Looking Back At Far Cry 2
Gamasutra has an interview with Ubisoft's Patrick Redding about the development of Far Cry 2. He explains his team's reasoning behind some of the decisions they made while trying to innovate in the very well-established first-person shooter genre. Ubisoft is also trying to crowdsource a guide for the game.
"We don't want to be necessarily spoon-feed everything to people, because that gets insulting. It's also tiresome if you're constantly interrupting them to remind them things about that system. I like to learn things through trial and error, and I know a lot of players are like that. But accessibility isn't just about it being easy to pick up the controls. It's also making sure that you're supporting a certain kind of readability, giving the player a certain kind of feedback. Maybe the way to put it is that it might be less a function of the kind of low-level mechanics of the game at the control level, and more about how you're using the output of the game as good feedback for the player, so they at least are clear on the causal link between what they're doing and what's happening."
I'm really curious what the opinions on this game are. If you look on metacritic there is an incredible divide between so-called "professional reviews" and the reader comments - with professional reviews having a far more positive opinion than the readers. That does not often happen, so I'm curious what happened.
So what is the reason? Were the professionals all handsomely paid off? Did some readers just not "get it"? What do other /.'ers think about it?
Things that bug me:
I think you're missing the point here. Getting from one location to the other is a significant part of the game, and greater than 50% of the pleasure of the game from my playing it. And if you're doing that by driving through intersections, you're doing it all wrong. I don't think I shot up more than 10 guard posts in the whole time I played the game.
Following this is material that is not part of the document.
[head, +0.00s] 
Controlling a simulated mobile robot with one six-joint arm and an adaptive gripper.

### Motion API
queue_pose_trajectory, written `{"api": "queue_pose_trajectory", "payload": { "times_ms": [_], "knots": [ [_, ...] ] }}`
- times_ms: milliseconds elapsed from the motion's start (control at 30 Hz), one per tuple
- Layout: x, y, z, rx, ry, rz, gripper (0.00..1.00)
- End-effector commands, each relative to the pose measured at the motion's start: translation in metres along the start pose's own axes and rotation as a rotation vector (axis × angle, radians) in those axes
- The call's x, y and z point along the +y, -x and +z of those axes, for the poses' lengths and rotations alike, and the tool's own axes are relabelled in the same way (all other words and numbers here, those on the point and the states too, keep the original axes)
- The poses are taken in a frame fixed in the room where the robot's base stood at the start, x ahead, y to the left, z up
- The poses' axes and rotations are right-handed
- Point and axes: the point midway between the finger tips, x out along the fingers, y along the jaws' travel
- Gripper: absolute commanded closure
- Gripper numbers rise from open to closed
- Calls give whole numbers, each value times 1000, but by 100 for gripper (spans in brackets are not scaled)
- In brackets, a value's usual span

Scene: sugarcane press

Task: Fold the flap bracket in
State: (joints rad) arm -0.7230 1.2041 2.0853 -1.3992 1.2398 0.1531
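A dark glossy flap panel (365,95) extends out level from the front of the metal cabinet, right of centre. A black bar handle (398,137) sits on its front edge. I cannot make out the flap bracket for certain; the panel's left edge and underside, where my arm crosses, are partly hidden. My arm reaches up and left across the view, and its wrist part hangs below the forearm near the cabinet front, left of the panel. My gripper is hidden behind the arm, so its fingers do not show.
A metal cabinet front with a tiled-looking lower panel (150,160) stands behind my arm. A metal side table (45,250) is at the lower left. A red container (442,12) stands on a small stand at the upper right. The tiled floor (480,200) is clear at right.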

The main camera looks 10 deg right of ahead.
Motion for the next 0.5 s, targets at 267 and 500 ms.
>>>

Here's what I wrote in a comment on TFA:
It's odd that people complain about having to "trudge across the map", because that's actually my favourite part of the game. In my mind, it calls me back to the classic Thief series, still my all-time favourites.
In Far Cry 2, I enjoyed receiving a mission location, then pulling out the map from the box - which I had marked up with known guard locations, safe-houses etc. - and plotting the best way to get from here to there. I'd usually take a bus to the nearest station, then plan to trek to a safe-house and sleep until night. Then, I'd make the final trip to the target, whether by driving around off the roads, or speeding through checkpoints on boat, or sneaking across the rivers and plains unseen.
This strategic dimension, beyond the tactical side of normal FPS combat, is what really hooked me into Far Cry 2. It's easily the best game I've played in some time. I think it's better than Crysis, for example, and waaay better than any of the Half Life 2 series - a series I find terminally boring, linear, predictable and insulting to intelligence.
Quite a few people totally lack the ability to strategize and prefer having a game spoon-feed them all their encounters.
They assume (for some unknown reason) that an encounter that exists is one that must be undertaken when it may be perfectly acceptable to avoid it instead.